«Em Portugal estamos pior do que estávamos há três anos, com uma carga fiscal esmagadora, a consolidação orçamental por conseguir, uma dívida pública superior a 130% do PIB, uma taxa de desemprego a rondar os 15%, um crescimento quase nulo, os benefícios do "european way of life", designadamente a segurança social, em equilíbrio muito instável, uma crise institucional quase generalizada. Resta-nos a falsa vitória do regresso aos mercados, apresentado como uma grande conquista, que afinal nada tem a ver com a bondade da situação portuguesa, mas com a procura de segurança dos capitais que circulam livremente e que, em conjunturas menos favoráveis noutras geografias, procuram nas economias amadurecidas um porto de abrigo mais fiável.
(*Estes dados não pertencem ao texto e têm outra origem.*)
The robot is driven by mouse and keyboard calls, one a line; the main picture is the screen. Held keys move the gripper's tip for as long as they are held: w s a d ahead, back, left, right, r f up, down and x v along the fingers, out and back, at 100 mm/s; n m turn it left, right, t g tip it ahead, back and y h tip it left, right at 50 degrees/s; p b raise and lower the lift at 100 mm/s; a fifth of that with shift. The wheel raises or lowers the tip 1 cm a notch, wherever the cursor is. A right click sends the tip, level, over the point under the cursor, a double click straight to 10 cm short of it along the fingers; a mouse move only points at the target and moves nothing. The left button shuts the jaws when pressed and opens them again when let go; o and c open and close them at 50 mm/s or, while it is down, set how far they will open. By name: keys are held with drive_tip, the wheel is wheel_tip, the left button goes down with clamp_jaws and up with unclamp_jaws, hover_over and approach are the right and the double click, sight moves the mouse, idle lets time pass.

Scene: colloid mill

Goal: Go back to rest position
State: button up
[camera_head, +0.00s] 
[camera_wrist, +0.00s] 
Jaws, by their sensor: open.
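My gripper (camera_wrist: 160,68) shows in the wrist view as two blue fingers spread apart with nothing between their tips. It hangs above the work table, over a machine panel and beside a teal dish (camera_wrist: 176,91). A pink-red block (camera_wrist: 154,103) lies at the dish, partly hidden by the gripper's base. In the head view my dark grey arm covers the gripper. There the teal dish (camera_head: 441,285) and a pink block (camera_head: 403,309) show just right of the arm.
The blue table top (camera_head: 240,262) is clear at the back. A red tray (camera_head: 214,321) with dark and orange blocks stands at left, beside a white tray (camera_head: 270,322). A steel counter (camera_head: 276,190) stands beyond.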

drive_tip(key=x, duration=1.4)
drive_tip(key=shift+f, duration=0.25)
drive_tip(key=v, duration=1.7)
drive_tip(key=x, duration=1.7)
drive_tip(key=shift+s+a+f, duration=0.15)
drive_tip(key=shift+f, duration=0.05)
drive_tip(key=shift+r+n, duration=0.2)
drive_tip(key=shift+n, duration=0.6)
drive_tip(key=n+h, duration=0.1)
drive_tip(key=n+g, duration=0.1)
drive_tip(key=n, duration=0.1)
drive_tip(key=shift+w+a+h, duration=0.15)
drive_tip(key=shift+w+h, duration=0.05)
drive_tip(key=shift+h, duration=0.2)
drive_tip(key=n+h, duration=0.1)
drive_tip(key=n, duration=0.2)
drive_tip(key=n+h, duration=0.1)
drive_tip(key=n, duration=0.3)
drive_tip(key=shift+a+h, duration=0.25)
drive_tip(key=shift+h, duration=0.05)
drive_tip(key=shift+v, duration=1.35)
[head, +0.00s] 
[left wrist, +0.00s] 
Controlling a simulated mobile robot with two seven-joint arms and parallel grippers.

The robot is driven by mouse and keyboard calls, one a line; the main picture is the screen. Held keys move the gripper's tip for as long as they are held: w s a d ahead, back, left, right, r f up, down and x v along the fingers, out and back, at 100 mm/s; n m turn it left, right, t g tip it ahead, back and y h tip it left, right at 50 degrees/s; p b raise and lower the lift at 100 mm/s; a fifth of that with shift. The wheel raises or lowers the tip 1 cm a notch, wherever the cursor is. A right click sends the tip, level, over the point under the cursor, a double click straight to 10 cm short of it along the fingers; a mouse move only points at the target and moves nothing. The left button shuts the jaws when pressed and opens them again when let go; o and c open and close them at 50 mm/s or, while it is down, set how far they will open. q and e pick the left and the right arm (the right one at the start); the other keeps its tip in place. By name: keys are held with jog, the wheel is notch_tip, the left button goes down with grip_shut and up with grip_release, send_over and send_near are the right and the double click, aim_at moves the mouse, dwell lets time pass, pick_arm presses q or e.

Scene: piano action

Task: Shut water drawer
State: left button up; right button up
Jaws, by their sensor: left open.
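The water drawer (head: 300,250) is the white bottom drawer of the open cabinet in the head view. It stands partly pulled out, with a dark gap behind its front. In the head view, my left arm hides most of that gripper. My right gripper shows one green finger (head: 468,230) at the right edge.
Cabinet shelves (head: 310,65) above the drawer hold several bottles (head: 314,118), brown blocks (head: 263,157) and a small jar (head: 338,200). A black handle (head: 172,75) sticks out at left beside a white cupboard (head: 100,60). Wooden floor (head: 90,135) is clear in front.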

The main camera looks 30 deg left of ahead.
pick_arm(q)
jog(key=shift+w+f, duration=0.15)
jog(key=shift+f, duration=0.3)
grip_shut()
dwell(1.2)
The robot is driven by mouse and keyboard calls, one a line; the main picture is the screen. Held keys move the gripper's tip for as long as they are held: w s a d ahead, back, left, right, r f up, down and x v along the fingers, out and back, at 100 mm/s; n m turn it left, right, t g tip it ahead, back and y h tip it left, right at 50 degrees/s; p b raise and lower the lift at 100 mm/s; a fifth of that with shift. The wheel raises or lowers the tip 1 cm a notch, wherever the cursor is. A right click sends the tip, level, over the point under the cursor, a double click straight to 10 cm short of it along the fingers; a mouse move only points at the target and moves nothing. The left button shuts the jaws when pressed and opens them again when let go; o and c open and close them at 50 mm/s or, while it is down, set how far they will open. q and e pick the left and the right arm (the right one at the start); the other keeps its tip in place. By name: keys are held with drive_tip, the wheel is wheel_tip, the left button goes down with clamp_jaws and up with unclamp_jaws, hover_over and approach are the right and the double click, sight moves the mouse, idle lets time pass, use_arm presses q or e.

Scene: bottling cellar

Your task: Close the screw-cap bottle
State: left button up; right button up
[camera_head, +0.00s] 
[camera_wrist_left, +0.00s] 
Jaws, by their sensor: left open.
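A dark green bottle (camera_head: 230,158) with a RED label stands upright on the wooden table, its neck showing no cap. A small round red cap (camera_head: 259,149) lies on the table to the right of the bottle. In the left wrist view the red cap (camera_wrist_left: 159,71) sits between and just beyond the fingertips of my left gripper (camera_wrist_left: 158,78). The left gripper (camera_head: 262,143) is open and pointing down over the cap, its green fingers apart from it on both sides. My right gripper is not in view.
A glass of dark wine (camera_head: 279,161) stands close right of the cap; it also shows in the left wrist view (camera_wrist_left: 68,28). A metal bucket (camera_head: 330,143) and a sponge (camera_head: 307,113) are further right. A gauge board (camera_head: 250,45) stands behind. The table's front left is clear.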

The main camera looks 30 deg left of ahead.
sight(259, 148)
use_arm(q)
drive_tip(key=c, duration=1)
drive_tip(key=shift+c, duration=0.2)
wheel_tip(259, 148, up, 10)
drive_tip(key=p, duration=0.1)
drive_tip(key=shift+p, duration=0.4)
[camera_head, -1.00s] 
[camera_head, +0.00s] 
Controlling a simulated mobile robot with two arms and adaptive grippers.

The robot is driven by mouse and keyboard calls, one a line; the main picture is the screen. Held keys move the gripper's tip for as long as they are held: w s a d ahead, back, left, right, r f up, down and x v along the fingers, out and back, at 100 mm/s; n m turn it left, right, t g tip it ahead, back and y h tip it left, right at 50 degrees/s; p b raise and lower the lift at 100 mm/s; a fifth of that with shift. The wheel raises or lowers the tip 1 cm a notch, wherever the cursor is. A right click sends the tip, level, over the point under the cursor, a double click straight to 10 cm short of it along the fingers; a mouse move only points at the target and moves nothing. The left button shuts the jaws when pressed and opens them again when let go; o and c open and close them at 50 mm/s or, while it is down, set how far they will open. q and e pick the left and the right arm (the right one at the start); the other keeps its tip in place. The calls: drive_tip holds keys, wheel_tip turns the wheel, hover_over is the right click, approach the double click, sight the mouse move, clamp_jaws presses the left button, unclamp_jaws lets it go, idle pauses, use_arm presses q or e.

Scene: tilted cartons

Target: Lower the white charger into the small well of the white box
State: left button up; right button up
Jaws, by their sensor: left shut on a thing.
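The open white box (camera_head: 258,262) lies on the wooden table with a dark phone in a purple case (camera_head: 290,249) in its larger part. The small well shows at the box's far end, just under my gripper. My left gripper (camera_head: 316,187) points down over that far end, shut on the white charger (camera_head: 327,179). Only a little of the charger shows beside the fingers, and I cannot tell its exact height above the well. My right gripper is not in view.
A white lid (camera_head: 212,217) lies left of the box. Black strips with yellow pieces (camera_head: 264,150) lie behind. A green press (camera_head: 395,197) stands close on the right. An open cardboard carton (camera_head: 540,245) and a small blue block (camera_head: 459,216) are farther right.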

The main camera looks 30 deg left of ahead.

De resto, a situação da Europa é de stress e de crise: na defensiva quanto à Ucrânia, sem uma estratégia diplomática que vá para além das sanções económicas sobre a Rússia; o "day after" do referendo da Escócia e a necessidade de repensar a posição do Reino Unido na UE; as réplicas que alguns nacionalismos, há séculos postos em surdina, podem provocar, a cada vez mais visível existência de duas Europas e a falta de capacidade de liderança demonstrada pela Alemanha, encapsulada nos seus preconceitos e atavismos, vai gerindo os seus equilíbrios sem conseguir perceber que a Europa é plural e que esse pluralismo constitui a sua maior força.
Não se trata de uma Europa a várias velocidades, mas verdadeiramente da existência suicidária de duas Europas na Zona Euro: uma a Norte onde o crescimento já vai dando provas de enfraquecimento, mas o estado social resiste e o desemprego se mantém a taxas aceitáveis e outra a Sul, onde as políticas de austeridade e as reformas estruturais, envolvendo a redução violenta do sector público e a privatização de sectores estratégicos, acentuam as desigualdades, e vão minando o crescimento económico. O efeito combinado destas divisões está a corroer os alicerces da União Europeia e a reacender nacionalismos e populismos.»